Additionally, especially when I was at the School, the admin track was focused on community organizing which had great appeal to me, since it was my desire to change the lives of children—particularly kids who had been abused—and the systems that did not seem as responsive to children and families as I thought they should be. So the combination of being able to make a real difference in the lives of kids, and to ultimately be able to change the social fabric of our world through systems change, led me to social work.

Q. How has your UW SSW education shaped your career path?
A. One of the very appealing aspects of the MSW program at the UW was the practicum program. In looking at what I wanted to do in my career, all the position descriptions talked about having an MSW and five years of experience. The practicum program provided the opportunity to gain more experience but to do it with very seasoned professionals and leaders directly in roles that I would not have had enough experience to be considered for hire. So I saw it as a sort of jump-start in building my experience, and providing great experiential learning opportunities which I embraced fully. In addition, I met some amazing social workers and leaders and benefitted greatly from my experience working with them.   

The other benefit was having people who knew what I was capable of and who could provide guidance and references for me when I was starting my own professional career after graduate school.  The most lucky thing about all of it is that many of the people I met through my practicum, for example Rita Ryder at The YWCA, have become close professional and personal friends, so I continue to benefit from my time at the UW School of Social Work!

Q. How has the profession changed in the last 20 years?
A. As with everything, there have been many changes, reflected by the many changes in our surrounding world. Since I am in administration and leadership, I’ll focus on that area. A couple of big areas that I see is that the need to be financially literate with regard to financial management, development and business practices is critical and the amount of time resource development takes in my role as CEO is a top priority.  When I was in graduate school in the '80s, they did not even provide a budget  or finance class—which I understand has changed—and the development focus was primarily on grants and relationships with the public sector.
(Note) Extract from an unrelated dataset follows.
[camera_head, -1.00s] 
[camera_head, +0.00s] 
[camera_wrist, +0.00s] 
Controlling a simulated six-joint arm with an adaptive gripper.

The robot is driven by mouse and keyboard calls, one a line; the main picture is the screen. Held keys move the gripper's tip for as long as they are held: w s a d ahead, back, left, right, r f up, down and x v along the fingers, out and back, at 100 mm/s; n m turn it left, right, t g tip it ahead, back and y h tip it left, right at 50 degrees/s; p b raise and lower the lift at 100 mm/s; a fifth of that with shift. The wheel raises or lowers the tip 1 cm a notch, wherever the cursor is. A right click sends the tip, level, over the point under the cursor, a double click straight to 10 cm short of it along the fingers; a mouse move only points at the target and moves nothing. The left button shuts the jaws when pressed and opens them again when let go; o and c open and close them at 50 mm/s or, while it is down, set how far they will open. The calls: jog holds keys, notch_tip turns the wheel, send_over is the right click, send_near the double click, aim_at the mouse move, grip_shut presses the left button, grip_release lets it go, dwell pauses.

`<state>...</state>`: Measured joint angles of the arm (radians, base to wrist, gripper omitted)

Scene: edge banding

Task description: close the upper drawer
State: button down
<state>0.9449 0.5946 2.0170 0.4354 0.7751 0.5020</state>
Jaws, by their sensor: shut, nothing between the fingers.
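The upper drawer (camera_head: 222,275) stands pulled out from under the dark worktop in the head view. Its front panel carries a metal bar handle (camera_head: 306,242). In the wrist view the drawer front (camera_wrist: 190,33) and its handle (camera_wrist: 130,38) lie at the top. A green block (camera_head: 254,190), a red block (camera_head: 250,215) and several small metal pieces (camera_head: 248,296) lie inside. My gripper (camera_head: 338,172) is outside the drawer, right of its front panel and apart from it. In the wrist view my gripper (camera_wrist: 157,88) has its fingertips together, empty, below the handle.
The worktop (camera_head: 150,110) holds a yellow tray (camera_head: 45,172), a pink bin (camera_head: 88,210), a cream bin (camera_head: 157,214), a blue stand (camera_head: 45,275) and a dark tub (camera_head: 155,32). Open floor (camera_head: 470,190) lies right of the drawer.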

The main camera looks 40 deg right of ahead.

The growing recognition that our future is individuals and the need to have a CEO who understands cultivation and stewardship and leads a board who sees that as one of their primary roles is a big change from when I first started.

I see this as an extension of doing what social workers are already good at—building relationships with integrity—which is the major skill set required in cultivation and stewardship. Additionally, the recognition that running a not-for-profit is running a business (indeed the not-for-profit sector is a vibrant economic engine in our community), and that utilizing best business practices are not antithetical to a nonprofit mission, but rather enhances the ability to achieve a mission, is one of the other big changes I have seen since graduate school. 

Q. What advice would you give to students at SSW?
A. Follow your heart and your passion strategically. I did not have a big career plan but pursued areas of service I was passionate about, took every opportunity to learn from other people (still do),  pursued every opportunity to take on new responsibilities and learn from them, and was very present in each position I was privileged to hold.  

I have been very lucky in the number of people who have invested in me and my professional development (and still do), and have felt called to each position I have held. It seems that when it was time to do something new, doors were open to me and I was fortunate to have the opportunity to be able to enter through some of them. Definitely take advantage of any internship or practicum you can since building that experience is critical to your career development. There are a lot of people out there with degrees so it is important to be able to demonstrate that you can do something and bring value to the organization. Plus, strategically, it builds references for you.

Also be sure to learn from the other students. My class was rich with people who had amazing experience already and insights. And some of those classmates have become lifelong friends—another bonus! 

I will also tell you that while agencies like ours look for a certain level of competency or credentialing, we also look for people who want to be part of changing the world through our work with children and families, and who are more focused on achieving the goals we have laid out for ourselves than who gets the credit. So the characteristics you bring to the table are equally important.  (I also find having a sense of humor and being able to laugh at yourself helps a lot in our work!)